Finance minister Rachel Reeves will on Monday claim Britain is “broke and broken” when she reveals the findings of an assessment into the country’s public finances ahead of a forthcoming budget.
Reeves, appointed to the role following the centre-left Labour party’s landslide election victory on July 4, will tell MPs the previous Conservative government “overspent this year’s budgets by billions of pounds”.
She will say this occurred through “a series of unfunded promises” and that the Tories then “covered up the true state of the public finances,” according to the finance ministry.
It added Reeves, the first female chancellor of the exchequer, will vow to “restore economic stability” and “fix the foundations of our economy” in the afternoon statement to the House of Commons, expected after 3:30pm (1430 GMT).
Her plan will include government departments delivering “savings this financial year”.
Reeves’s first steps will also include commissioning an independent forecast by the national fiscal watchdog, the Office for Budget Responsibility, and confirming the dates for the next budget and spending review later this year.
She is set to commit the government to one major fiscal event per year, ending so-called surprise budgets which the ministry said have “caused uncertainty for both the markets and family finances”.
Meanwhile a new Office of Value for Money will be established to curb wasteful government spending and provide further scrutiny, “so that value for money governs every decision government makes,” the ministry said.
“Across the public sector, the new government’s assessment has shown that Britain is broke and broken,” Prime Minister Keir Starmer’s Downing Street office said in a weekend statement previewing Reeves’s speech.
Black hole?
The Conservatives have refuted Labour’s claims, alleging the new government is using the fiscal assessment to lay the ground for tax hikes.
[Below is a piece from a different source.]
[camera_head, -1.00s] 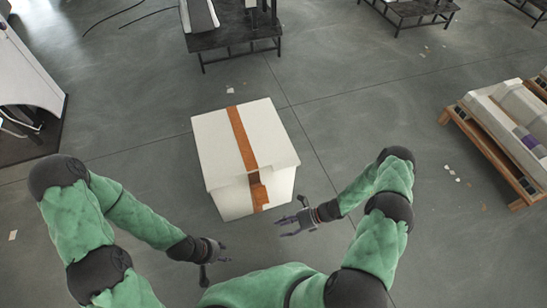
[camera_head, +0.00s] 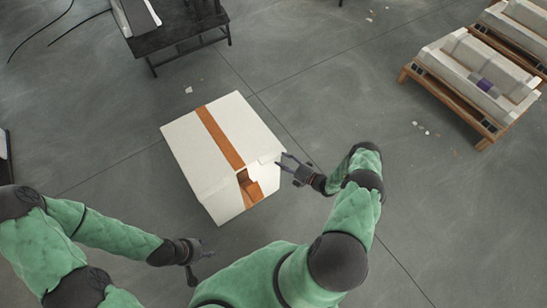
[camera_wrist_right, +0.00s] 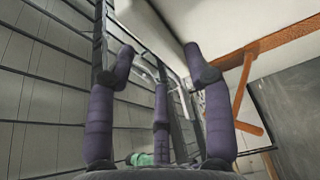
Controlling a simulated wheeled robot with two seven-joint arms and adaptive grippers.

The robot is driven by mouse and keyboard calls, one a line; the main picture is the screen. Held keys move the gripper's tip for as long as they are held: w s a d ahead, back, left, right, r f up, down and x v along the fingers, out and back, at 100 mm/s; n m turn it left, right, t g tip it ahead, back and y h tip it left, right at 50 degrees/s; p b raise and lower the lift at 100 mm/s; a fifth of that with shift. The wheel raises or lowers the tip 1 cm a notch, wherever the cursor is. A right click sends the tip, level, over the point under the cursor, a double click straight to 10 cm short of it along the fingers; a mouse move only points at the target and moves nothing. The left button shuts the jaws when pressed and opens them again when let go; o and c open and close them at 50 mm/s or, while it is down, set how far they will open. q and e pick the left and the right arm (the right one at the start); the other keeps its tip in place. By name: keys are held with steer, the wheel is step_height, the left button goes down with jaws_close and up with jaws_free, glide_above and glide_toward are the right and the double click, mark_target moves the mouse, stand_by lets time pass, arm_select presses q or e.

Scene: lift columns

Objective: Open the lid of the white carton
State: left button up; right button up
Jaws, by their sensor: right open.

The audit is widely seen as preceding infrastructure spending cuts and potential rises to some taxes — although Labour vowed during the election campaign that it would not raise the main rates levied on workers.
The Sunday Times and other media have reported that Reeves’s team has identified an additional public finances black hole of around £20 billion ($26 billion).
As a result, she plans to delay or scrap a number of unfunded rail and road projects, according to the reports.
The UK deficit — the difference between what the government receives in tax and what it spends — stood at around £120 billion in the 12 months to the end of March, the country’s last fiscal year.
Labour has vowed to improve the performance of public services, notably the National Health Service and schools, which will require heavy spending, according to economists.
The party, which has spent the past 14 years in opposition, has pledged to boost public sector funding primarily through ramped up economic growth — vowing to achieve the highest annual increases to GDP in the G7.
Reeves has already unveiled plans for the mass building of homes in a bid to help drive that growth, alongside reform of the country’s antiquated planning system, renewed focus on the green energy transition and other measures.
Labour has ruled out immediate rises to income, worker insurance and corporation taxes. But changes to levies on capital gains and inheritance appear possible to fill holes in the public finances.